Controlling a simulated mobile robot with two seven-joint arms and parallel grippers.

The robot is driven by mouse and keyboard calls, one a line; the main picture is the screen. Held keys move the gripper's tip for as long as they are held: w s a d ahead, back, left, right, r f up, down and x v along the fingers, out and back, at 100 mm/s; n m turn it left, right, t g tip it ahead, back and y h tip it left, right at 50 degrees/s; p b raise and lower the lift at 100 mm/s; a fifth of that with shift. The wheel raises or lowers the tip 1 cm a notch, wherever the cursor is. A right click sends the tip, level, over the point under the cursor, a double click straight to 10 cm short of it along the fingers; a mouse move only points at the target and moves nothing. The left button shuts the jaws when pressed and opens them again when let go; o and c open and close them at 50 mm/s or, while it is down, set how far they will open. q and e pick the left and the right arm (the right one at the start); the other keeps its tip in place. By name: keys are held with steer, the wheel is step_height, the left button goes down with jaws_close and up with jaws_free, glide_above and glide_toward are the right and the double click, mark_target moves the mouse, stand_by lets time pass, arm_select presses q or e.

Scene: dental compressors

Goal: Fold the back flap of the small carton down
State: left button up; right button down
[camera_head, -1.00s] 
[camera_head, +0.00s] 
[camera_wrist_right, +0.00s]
※
▶ [Task objective] Only those lines running from the one containing "The robot is" through the last line of the data above are to be copied, exactly, with both ends included.

▶ [Result for this exercise]
The robot is driven by mouse and keyboard calls, one a line; the main picture is the screen. Held keys move the gripper's tip for as long as they are held: w s a d ahead, back, left, right, r f up, down and x v along the fingers, out and back, at 100 mm/s; n m turn it left, right, t g tip it ahead, back and y h tip it left, right at 50 degrees/s; p b raise and lower the lift at 100 mm/s; a fifth of that with shift. The wheel raises or lowers the tip 1 cm a notch, wherever the cursor is. A right click sends the tip, level, over the point under the cursor, a double click straight to 10 cm short of it along the fingers; a mouse move only points at the target and moves nothing. The left button shuts the jaws when pressed and opens them again when let go; o and c open and close them at 50 mm/s or, while it is down, set how far they will open. q and e pick the left and the right arm (the right one at the start); the other keeps its tip in place. By name: keys are held with steer, the wheel is step_height, the left button goes down with jaws_close and up with jaws_free, glide_above and glide_toward are the right and the double click, mark_target moves the mouse, stand_by lets time pass, arm_select presses q or e.

Scene: dental compressors

Goal: Fold the back flap of the small carton down
State: left button up; right button down
[camera_head, -1.00s] 
[camera_head, +0.00s] 
[camera_wrist_right, +0.00s]

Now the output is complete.